Rewatching Mermaids, certain scenes were so burned into my brain they seemed to flicker on screen. Most of them revolved around food or fashion. Like when Charlotte is preparing sandwiches for fishing trip and her mother sneaks up behind her and uses a cookie cutter to make them into heart shapes; or the heavy, ugly boots that Charlotte insists on wearing, in contrast to her mother’s high heels; or Mrs. Flax’s polka dot dresses, especially the pink one that Charlotte borrows when she decides to go out late one night to meet her crush.

Watching it as a kid, I identified with Charlotte’s confusion, but as an adult, I had a better understanding of Cher’s character, Mrs. Flax. Charlotte complains that her mother evades responsibility by moving frequently, but her real trick is the way she’s always performing adulthood, and especially motherhood. I love the scene where Charlotte borrows her mother’s dress and imitates her mother because it’s like you get a glimpse of what her mother might have been like when she was younger. Charlotte dressed as “Mrs. Flax” evinces all the vulnerability that her mother has learned to hide.

beaches

Like Mermaids, Beaches was directed by a man, Garry Marshall, but the screenplay was written by a woman, Mary Agnes Donoghue, and based on a novel by Iris Rainer.

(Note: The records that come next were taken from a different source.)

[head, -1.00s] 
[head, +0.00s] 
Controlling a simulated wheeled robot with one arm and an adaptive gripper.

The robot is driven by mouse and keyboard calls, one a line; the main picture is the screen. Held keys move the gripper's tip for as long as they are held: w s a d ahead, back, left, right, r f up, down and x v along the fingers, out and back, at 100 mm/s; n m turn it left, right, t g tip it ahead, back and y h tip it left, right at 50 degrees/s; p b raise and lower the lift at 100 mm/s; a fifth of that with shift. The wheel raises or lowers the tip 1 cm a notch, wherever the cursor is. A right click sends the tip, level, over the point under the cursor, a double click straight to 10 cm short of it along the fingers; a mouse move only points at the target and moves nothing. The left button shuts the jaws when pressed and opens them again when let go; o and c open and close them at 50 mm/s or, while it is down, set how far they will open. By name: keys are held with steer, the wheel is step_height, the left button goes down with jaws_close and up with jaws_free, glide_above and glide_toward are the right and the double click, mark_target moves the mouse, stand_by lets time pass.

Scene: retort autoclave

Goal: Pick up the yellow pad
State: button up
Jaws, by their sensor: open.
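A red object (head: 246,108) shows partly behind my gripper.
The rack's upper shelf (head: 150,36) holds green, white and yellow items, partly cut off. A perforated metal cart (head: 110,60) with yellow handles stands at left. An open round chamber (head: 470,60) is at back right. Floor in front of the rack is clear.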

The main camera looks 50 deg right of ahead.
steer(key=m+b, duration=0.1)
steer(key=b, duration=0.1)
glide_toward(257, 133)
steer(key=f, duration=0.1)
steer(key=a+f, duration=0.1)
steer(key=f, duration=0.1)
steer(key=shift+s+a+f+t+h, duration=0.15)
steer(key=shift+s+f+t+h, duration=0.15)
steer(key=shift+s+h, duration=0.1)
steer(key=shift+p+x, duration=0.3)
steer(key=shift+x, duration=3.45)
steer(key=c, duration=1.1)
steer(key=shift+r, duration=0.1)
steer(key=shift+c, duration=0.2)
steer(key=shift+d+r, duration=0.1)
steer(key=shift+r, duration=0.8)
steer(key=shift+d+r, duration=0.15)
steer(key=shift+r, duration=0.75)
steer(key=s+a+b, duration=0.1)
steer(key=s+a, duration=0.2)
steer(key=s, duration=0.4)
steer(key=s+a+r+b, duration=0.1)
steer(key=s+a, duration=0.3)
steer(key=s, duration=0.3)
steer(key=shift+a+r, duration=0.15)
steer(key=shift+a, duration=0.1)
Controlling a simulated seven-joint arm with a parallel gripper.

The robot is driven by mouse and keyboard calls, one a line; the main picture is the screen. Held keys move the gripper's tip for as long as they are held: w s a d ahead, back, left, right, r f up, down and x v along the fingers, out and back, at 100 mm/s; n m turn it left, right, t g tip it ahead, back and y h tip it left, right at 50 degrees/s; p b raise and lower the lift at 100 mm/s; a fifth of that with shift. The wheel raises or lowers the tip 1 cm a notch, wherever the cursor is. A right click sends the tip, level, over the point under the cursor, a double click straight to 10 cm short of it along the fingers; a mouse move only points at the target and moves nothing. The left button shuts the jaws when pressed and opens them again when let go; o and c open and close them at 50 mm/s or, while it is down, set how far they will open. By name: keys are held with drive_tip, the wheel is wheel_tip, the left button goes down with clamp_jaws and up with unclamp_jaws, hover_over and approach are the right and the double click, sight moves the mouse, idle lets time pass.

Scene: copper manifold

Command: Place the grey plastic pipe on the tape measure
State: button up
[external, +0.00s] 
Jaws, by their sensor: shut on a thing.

It came out in 1988 and so was another movie to hit during a very impressionable time. Beaches was never a favorite movie of mine, but two of my friends loved it and so I ended up watching it whenever I stayed overnight at their houses. I can see why we liked it as little girls, because the movie starts with two little girls who play at being adults. Then, when they grow up, their lives are so unrealistic that it’s as if they are still playing at adulthood—though as girls, we didn’t see that. We saw them sharing an apartment together and dropping in on each other at work and going to parties and fighting over boyfriends and getting married and redecorating their huge apartments and houses and it all seemed so marvelously grown-up. Re-watching it, I kept noticing how childish these women were, and I found it weird how the parents, husbands, and boyfriends—basically anyone else who might have been an emotional support—kept getting written out of the story so that the women would be together. It was almost like a fairy tale.

Bette Midler saves the movie again and again, and I think she was probably the real reason we loved it as kids. She’s such a goofball, and even though Beaches is supposed to be a tearjerker, she brings levity to every scene, sometimes with a musical performance (Otto Titsling, anyone?), sometimes with a line reading, and sometimes with her bright red hair, which goes through many incarnations and is even briefly blond.

In an interview, Garry Marshall he said he was drawn to the material because he wanted to depict a friendship between women. I don’t think Beaches is especially insightful about the lives of grown women, but it does seem to understand friendship between girls, and what’s important and entertaining to them. It makes me wonder what current mainstream “women’s movies” are being adopted by girls and giggled over at sleepovers.